Artikel 9 Teneinde de juiste coördinatie te waarborgen van de functies en verantwoordelijkheden binnen het bestuursapparaat op het gebied van de arbeid, dient het Ministerie van Arbeid of een ander vergelijkbaar lichaam, op een door nationale wettelijke of bestuursrechtelijke voorschriften dan wel nationaal gebruik bepaalde wijze, de mogelijkheden te hebben om na te gaan of de semi-overheidsinstellingen die verantwoordelijk zijn gesteld voor bepaalde activiteiten betreffende de bestuurstaak op het gebied van de arbeid en de regionale of plaatselijke instellingen waaraan bepaalde activiteiten betreffende de bestuurstaak op het gebied van de arbeid zijn gedelegeerd, werken in overeenstemming met nationale wettelijke en bestuursrechtelijke voorschriften en zich houden aan de taken die hen zijn opgedragen.
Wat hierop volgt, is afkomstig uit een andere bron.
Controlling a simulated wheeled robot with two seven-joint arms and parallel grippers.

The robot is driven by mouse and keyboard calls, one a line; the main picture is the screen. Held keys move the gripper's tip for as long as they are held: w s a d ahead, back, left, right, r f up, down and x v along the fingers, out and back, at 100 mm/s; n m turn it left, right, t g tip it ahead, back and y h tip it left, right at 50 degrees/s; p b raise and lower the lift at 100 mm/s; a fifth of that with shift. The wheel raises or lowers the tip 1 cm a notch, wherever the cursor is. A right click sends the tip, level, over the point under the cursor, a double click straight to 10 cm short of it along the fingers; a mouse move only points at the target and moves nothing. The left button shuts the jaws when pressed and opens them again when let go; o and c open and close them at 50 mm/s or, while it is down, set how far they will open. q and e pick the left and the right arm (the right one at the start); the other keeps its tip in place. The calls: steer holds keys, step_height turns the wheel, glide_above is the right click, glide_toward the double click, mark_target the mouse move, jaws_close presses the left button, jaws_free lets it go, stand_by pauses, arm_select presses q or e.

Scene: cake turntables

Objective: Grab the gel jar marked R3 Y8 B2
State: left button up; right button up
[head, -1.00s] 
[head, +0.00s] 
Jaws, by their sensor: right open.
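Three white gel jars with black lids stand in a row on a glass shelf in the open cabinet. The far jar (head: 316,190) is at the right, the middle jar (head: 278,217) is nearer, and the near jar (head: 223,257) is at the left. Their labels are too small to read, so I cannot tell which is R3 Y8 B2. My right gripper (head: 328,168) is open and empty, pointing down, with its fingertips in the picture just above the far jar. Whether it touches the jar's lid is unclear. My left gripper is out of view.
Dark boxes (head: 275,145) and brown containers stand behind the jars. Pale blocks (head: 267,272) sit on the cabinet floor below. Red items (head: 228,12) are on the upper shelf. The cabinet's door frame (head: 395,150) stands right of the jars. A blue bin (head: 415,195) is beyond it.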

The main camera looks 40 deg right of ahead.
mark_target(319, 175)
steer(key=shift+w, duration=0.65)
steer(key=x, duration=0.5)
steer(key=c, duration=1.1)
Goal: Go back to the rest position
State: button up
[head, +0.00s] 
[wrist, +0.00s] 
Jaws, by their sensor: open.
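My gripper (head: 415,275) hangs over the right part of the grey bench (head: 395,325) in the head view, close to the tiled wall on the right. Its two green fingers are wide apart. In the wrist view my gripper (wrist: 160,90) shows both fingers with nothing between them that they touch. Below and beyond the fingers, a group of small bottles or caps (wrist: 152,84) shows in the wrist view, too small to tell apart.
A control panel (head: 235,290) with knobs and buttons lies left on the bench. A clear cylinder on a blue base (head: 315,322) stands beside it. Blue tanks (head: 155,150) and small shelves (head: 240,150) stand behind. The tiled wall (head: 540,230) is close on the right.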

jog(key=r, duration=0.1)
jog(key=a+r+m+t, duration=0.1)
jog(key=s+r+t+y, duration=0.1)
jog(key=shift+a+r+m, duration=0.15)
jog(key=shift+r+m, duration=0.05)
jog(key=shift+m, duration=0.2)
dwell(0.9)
Artikel 10 1. Personeel belast met de bestuurstaak op het gebied van de arbeid dient te bestaan uit personen met voldoende geschiktheid om de activiteiten die hen zijn opgedragen uit te voeren, die toegang hebben tot een voor de verrichting van deze activiteiten noodzakelijke opleiding en die onafhankelijk zijn van ongewenste invloeden van buitenaf.2. Dit personeel dient de beschikking te hebben over de status, de materiële middelen en de financiële bronnen die nodig zijn voor de doelmatige uitvoering van zijn taken. Artikel 11 De officiële bekrachtigingen van dit Verdrag worden medegedeeld aan de Directeur-Generaal van het Internationaal Arbeidsbureau en door hem geregistreerd.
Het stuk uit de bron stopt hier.